Aim => Collect every line below that contains the word "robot".

Material for this task =>
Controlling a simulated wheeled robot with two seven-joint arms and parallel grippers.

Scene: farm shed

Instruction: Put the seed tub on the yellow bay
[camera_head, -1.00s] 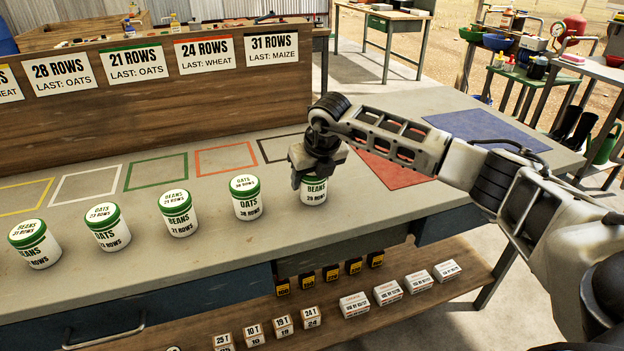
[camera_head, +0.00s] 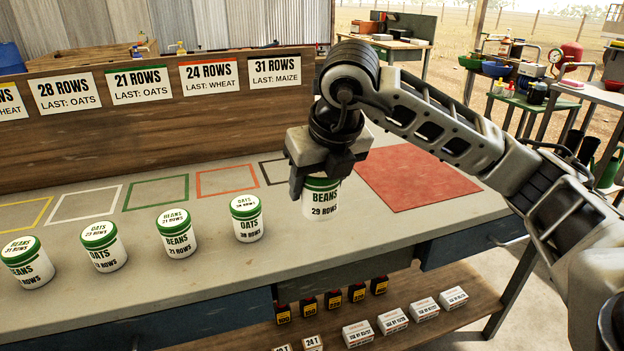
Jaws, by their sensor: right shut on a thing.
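My right gripper (camera_head: 320,172) is shut on a white tub with a green lid (camera_head: 322,205), labelled BEANS, 29 ROWS. It holds the tub from above, and the tub looks raised a little off the bench. The gripper hides most of the lid. Several similar tubs stand in a row to its left: an OATS tub (camera_head: 248,222), a BEANS tub (camera_head: 176,234), another OATS tub (camera_head: 103,248) and a BEANS tub (camera_head: 27,263). The yellow bay (camera_head: 22,214), a yellow outline on the bench, is at the left edge, partly cut off and empty where seen. My left gripper is out of view.
White (camera_head: 85,204), green (camera_head: 157,192) and orange-red (camera_head: 227,181) outlined bays look empty; a black one (camera_head: 270,170) is partly hidden. A red mat (camera_head: 415,180) lies right. A board with row cards (camera_head: 141,84) stands behind. The lower shelf holds boxes (camera_head: 391,321).

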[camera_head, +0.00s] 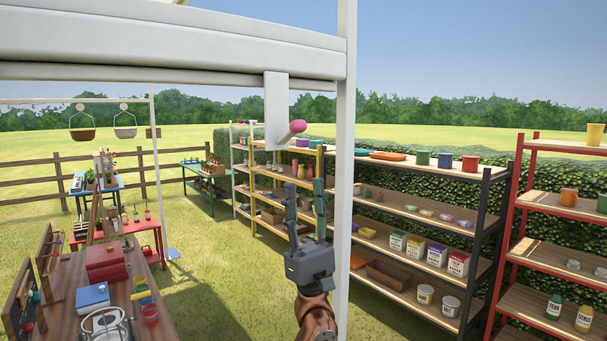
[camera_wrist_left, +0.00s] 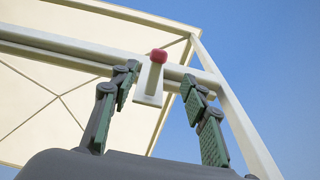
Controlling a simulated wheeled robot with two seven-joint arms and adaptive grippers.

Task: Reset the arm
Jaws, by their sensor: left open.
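My left gripper (camera_head: 305,188) is raised in the middle of the head view, with its two fingers apart and pointing up. Nothing is between its fingers. Just above it, a white bracket (camera_head: 276,105) hangs from a white frame beam, with a pink-tipped peg (camera_head: 292,131) sticking out. In the left wrist view, the open fingers of my left gripper (camera_wrist_left: 160,92) stand on either side of the white bracket (camera_wrist_left: 150,88) and its red-pink tip (camera_wrist_left: 158,55), which look beyond the fingers. I see no contact. My right gripper is out of view.
A white post (camera_head: 344,160) stands close to the right of my left gripper, under the white beam (camera_head: 170,45). A dark-framed shelf (camera_head: 425,225) and a red-framed shelf (camera_head: 515,230) hold goods at right. A wooden table (camera_head: 65,290) with boxes is at lower left. Open grass lies between.

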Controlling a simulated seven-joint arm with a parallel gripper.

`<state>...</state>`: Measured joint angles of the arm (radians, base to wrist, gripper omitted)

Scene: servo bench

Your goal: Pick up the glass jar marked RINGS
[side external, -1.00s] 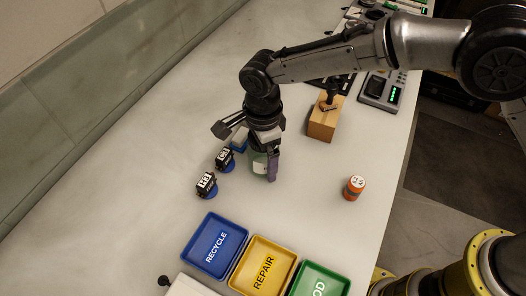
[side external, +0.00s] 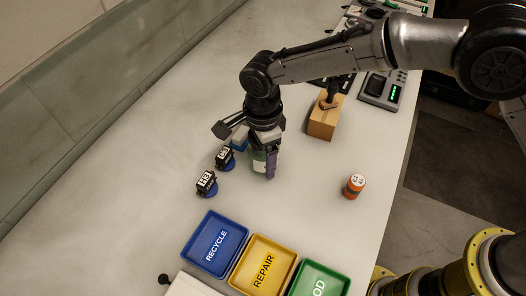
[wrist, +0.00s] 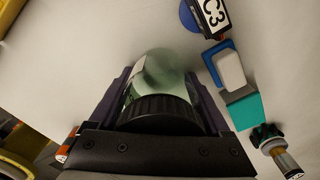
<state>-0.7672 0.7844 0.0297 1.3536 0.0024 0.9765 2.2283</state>
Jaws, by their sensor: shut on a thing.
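A greenish glass jar with a black ribbed lid (wrist: 158,105) is between the fingers of my gripper (wrist: 160,105) in the wrist view. In the side external view the jar (side external: 259,162) shows a pale label and stands upright at the bench surface, mostly hidden by my gripper (side external: 264,160). The fingers are shut on the jar from both sides. I cannot read the writing on its label. Whether its base touches the bench is hard to tell.
Black servos on blue discs (side external: 206,183) stand left of the jar. Blue (side external: 190,250), yellow (side external: 240,277) and green trays (side external: 335,290) lie in front. An orange container (side external: 354,187) is at right, and a wooden block (side external: 323,122) behind. Bench between jar and orange container is clear.

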Written response =>
Controlling a simulated wheeled robot with two seven-joint arms and parallel grippers.
Controlling a simulated wheeled robot with two seven-joint arms and adaptive grippers.

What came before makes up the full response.